- _What you need to do_: Read the material below and tally how many lines hold the word "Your", giving the number and nothing else.

- _Rows_:

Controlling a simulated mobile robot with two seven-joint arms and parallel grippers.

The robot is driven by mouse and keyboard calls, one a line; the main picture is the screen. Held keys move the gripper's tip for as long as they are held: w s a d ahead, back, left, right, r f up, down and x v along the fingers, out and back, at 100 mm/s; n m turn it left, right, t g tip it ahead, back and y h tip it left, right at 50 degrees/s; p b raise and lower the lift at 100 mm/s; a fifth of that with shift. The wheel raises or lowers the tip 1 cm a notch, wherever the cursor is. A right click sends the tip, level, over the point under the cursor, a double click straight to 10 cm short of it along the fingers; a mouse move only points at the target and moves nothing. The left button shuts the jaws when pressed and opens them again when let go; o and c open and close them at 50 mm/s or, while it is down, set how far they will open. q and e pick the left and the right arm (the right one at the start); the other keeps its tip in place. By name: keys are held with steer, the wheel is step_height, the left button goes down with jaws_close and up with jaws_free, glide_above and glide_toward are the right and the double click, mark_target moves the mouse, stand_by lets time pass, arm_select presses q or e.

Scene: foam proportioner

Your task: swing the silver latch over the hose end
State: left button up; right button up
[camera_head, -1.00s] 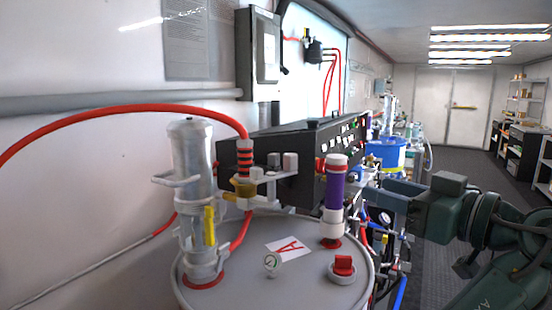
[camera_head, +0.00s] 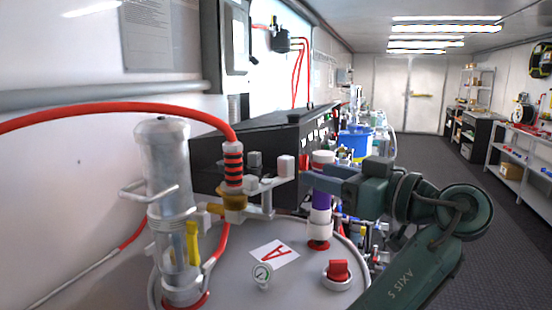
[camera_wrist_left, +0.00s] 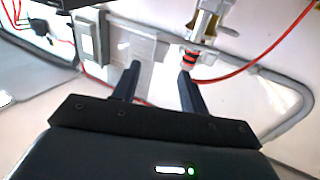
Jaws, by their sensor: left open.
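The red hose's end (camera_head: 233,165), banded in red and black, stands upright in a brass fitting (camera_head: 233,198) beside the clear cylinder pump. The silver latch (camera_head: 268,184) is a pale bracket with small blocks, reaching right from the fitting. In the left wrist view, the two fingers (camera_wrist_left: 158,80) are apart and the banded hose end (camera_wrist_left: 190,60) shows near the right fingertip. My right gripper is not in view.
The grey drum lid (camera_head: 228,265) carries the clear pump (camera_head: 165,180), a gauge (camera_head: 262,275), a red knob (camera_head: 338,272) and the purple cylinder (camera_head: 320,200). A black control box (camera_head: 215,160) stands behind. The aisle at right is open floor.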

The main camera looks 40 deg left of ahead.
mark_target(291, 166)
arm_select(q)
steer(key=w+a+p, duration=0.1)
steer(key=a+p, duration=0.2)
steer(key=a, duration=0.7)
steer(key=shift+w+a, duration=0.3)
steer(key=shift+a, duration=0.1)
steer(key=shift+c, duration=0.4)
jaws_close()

...

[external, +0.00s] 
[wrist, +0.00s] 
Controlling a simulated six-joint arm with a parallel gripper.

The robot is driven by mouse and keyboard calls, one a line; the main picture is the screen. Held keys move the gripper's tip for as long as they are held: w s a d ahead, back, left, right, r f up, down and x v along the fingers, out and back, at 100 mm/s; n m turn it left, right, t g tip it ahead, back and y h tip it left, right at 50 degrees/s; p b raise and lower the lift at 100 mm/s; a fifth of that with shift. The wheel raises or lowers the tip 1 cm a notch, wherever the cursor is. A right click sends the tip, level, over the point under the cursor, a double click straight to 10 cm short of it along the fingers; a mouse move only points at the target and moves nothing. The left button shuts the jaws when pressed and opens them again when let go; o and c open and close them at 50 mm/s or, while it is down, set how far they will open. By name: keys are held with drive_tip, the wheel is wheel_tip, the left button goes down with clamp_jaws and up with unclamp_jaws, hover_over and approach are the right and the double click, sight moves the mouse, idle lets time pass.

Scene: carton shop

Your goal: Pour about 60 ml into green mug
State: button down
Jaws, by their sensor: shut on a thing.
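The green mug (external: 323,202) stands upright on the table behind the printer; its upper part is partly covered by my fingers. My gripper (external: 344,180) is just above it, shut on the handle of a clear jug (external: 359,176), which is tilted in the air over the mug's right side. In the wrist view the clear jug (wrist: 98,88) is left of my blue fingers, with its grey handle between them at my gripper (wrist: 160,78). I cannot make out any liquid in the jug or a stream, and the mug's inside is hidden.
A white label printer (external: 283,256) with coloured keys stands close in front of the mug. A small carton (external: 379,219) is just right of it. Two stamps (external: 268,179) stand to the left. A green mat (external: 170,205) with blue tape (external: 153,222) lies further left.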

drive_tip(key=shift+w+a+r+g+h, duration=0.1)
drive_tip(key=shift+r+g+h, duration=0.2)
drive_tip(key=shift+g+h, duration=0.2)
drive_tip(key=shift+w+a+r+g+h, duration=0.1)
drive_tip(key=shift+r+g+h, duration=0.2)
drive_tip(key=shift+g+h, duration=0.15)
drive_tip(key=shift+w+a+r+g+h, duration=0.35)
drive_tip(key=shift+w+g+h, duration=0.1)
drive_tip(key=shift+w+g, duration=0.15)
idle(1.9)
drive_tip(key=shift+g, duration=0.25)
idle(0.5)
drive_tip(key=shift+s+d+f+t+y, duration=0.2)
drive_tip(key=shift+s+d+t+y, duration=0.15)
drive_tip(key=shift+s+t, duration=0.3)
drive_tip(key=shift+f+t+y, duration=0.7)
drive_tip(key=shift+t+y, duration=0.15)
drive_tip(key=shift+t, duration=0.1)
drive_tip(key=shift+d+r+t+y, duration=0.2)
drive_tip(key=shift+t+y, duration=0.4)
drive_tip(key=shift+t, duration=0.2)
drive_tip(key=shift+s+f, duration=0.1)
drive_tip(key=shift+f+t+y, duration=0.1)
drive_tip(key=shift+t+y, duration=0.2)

- _Task result_: 2